§ Problem statement
Print the material below exactly as it stands, please, from its first line to the line holding "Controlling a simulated", with no pictures.

§ Information shown
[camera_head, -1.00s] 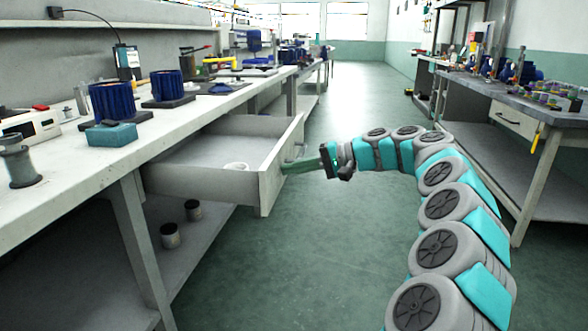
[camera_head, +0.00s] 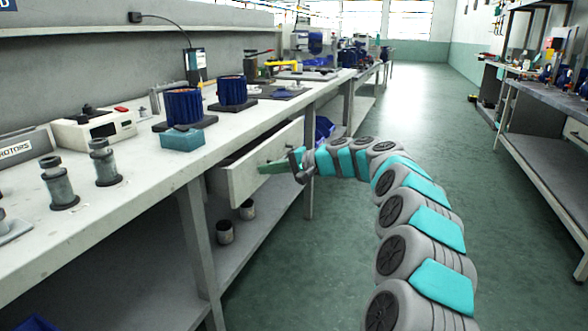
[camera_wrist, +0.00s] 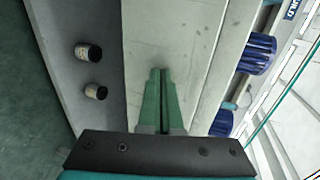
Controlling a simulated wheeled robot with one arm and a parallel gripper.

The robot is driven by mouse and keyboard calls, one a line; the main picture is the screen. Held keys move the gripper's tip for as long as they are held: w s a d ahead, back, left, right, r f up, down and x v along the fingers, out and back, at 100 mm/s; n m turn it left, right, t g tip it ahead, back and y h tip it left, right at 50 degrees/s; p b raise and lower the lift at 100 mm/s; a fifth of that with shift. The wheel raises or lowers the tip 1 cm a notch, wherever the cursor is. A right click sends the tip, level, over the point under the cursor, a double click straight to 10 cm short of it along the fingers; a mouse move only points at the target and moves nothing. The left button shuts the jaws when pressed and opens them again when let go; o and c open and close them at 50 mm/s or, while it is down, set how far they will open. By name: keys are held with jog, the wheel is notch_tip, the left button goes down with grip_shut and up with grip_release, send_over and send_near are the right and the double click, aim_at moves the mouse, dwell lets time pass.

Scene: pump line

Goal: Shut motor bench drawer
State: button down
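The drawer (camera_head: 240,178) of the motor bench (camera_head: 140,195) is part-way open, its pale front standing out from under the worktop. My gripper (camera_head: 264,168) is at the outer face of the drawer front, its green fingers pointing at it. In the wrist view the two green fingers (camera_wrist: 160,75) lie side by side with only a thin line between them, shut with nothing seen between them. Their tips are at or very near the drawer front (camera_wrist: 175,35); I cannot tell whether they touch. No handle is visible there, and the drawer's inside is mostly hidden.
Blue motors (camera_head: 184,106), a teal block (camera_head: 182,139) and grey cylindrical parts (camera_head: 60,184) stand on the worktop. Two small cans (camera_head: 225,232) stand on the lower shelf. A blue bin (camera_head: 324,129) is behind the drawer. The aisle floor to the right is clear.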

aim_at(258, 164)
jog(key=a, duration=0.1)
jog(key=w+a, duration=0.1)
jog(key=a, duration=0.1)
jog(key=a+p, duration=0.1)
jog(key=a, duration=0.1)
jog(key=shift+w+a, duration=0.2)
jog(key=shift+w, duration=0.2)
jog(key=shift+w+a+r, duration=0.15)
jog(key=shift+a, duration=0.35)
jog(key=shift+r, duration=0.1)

§ Expected answer
[camera_head, -1.00s] 
[camera_head, +0.00s] 
[camera_wrist, +0.00s] 
Controlling a simulated wheeled robot with one arm and a parallel gripper.

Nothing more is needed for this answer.